| RECORDS SHOWN |
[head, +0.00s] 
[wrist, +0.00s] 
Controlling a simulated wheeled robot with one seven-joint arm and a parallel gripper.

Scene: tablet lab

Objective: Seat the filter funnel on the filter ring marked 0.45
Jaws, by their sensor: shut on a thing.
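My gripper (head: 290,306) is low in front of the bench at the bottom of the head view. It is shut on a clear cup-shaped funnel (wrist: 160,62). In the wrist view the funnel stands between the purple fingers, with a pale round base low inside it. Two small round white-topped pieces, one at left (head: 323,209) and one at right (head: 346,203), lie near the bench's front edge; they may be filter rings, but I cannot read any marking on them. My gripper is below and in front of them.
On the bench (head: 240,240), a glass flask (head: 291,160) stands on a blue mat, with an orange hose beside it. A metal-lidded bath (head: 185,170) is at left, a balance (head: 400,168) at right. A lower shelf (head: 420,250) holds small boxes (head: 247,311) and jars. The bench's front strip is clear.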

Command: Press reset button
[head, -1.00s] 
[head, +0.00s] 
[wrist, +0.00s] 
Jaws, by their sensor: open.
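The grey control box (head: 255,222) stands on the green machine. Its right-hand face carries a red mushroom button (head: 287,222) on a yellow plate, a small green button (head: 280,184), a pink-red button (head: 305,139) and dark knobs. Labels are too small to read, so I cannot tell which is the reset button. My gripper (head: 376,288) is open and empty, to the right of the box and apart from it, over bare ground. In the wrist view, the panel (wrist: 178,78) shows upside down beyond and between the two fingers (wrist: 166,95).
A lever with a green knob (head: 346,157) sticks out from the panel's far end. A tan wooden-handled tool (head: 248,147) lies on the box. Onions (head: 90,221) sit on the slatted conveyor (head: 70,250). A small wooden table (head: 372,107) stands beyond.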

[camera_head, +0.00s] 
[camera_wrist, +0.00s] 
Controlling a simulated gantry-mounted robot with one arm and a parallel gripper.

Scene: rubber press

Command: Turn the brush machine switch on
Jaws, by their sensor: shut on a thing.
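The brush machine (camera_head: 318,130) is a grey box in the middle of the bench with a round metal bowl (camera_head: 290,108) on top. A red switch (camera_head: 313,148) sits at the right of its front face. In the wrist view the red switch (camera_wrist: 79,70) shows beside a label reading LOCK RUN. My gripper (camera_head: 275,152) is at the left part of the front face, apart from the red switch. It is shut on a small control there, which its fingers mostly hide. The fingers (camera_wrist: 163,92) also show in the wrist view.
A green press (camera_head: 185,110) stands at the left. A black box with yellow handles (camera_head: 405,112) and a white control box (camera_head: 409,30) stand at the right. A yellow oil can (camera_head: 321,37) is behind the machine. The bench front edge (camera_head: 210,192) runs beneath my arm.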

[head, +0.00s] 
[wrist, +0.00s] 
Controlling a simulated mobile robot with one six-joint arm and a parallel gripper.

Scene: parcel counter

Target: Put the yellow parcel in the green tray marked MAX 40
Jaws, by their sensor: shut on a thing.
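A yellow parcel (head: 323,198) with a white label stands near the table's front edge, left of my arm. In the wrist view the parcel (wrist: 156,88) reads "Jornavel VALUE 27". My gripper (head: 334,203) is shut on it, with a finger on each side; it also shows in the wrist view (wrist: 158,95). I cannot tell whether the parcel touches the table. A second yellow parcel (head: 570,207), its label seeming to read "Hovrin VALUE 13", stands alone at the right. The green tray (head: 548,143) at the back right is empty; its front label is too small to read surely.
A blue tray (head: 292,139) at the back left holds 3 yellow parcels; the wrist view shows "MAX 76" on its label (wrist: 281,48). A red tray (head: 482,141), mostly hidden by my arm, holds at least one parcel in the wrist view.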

| WHAT YOU WILL DO |
Show every line where the string "Scene" appears.

| TASK RESULT |
Scene: tablet lab
Scene: rubber press
Scene: parcel counter

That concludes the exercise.